== Exercise brief ==
Write the data out again in full, with no departure from the original.
──────────────────────────────
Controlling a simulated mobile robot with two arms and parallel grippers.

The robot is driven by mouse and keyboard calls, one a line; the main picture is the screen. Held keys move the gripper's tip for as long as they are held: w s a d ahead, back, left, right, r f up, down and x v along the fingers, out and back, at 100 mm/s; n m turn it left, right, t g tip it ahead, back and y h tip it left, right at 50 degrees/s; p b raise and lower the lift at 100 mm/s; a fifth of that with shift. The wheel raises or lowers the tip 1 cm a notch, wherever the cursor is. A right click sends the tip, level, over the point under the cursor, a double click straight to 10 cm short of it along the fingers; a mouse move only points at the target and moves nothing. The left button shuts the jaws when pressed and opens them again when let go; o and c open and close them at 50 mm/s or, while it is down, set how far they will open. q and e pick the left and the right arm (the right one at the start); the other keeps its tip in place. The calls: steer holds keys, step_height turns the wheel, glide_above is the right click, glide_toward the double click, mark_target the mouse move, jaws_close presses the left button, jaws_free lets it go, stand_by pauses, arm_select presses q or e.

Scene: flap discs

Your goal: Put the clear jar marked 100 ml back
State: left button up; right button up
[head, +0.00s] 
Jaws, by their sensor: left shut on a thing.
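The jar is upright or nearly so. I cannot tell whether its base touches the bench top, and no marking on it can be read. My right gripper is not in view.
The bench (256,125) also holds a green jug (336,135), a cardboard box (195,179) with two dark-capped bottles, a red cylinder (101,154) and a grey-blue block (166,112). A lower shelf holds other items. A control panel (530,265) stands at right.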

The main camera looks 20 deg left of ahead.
──────────────────────────────
== Output for this exercise ==
Controlling a simulated mobile robot with two arms and parallel grippers.

The robot is driven by mouse and keyboard calls, one a line; the main picture is the screen. Held keys move the gripper's tip for as long as they are held: w s a d ahead, back, left, right, r f up, down and x v along the fingers, out and back, at 100 mm/s; n m turn it left, right, t g tip it ahead, back and y h tip it left, right at 50 degrees/s; p b raise and lower the lift at 100 mm/s; a fifth of that with shift. The wheel raises or lowers the tip 1 cm a notch, wherever the cursor is. A right click sends the tip, level, over the point under the cursor, a double click straight to 10 cm short of it along the fingers; a mouse move only points at the target and moves nothing. The left button shuts the jaws when pressed and opens them again when let go; o and c open and close them at 50 mm/s or, while it is down, set how far they will open. q and e pick the left and the right arm (the right one at the start); the other keeps its tip in place. The calls: steer holds keys, step_height turns the wheel, glide_above is the right click, glide_toward the double click, mark_target the mouse move, jaws_close presses the left button, jaws_free lets it go, stand_by pauses, arm_select presses q or e.

Scene: flap discs

Your goal: Put the clear jar marked 100 ml back
State: left button up; right button up
[head, +0.00s] 
Jaws, by their sensor: left shut on a thing.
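The jar is upright or nearly so. I cannot tell whether its base touches the bench top, and no marking on it can be read. My right gripper is not in view.
The bench (256,125) also holds a green jug (336,135), a cardboard box (195,179) with two dark-capped bottles, a red cylinder (101,154) and a grey-blue block (166,112). A lower shelf holds other items. A control panel (530,265) stands at right.

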The main camera looks 20 deg left of ahead.

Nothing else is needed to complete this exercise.